Voici quelques jours, Anne-Lise me laissait, avec son recueil de haïkus, dans la douce atmosphère chère à Kawabata, aujourd’hui elle m’entraîne dans le tourbillon de feu et de sang qui embrase une fois de plus le Moyen-Orient. Dans sa préface, elle explique sa démarche envers les chrétiens de Syrie écrasés sous les bombes des Occidentaux et martyrisés par les djihadistes. Le 8 septembre 2013, Maaloula, une bourgade syrienne, est prise par Al Nostra la branche syrienne d’Al Qaïda, dont les sicaires détruisent le patrimoine religieux et persécutent ceux qui n’ont pas pu ou pas voulu fuir. En août 2014, Anne-Lise se rend en Syrie avec la toute jeune association « SOS Chrétiens d’Orient », là-bas elle constate l’immensité des dégâts, la violence des persécutions et le dédain de l’Occident pour cette population pluri millénaire qui parle encore la langue du Christ.

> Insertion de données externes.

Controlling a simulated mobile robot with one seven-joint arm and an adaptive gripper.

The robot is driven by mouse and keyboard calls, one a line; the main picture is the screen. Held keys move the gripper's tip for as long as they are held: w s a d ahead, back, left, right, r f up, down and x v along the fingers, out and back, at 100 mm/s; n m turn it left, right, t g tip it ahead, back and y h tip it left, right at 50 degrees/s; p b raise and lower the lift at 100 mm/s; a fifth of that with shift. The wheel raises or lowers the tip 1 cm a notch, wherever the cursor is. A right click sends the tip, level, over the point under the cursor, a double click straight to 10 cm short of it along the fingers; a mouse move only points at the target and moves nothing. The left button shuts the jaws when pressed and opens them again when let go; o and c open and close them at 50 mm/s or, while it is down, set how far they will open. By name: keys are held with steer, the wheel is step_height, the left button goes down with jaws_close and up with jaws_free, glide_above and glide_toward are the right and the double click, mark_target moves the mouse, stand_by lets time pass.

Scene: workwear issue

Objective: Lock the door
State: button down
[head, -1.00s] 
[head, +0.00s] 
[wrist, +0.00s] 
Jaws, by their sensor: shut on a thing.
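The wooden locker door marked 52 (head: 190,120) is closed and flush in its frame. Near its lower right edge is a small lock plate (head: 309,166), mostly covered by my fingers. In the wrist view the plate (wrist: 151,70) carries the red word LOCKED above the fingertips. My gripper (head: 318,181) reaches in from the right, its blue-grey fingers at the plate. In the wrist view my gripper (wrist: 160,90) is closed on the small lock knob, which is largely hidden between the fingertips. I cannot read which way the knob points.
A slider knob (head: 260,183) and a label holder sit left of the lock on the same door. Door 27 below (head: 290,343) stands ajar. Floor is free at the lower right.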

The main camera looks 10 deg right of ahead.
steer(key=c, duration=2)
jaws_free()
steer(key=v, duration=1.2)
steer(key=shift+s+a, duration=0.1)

Le soutien à cette population devient sa cause, elle s’engage sans retenue, sa meilleure arme reste sa plume qui lui sert notamment à témoigner, à faire connaître le malheur de ce peuple martyrisé, à convaincre ceux qui disposent de la force et du pouvoir de venir à leur secours. Ce recueil concourt à son témoignage et à son désir de conviction. Elle l’a partagé en deux parties : sur les pages de gauche, entre guillemets, ce qui pourrait être des citations, des propos entendus ou lus, même sur les murs des villes où elle a écrit, sur les pages droites, des poèmes qu’elle a composés en Syrie ou au Liban, elle indique sous chacun d’eux le lieu où elle l’a écrit.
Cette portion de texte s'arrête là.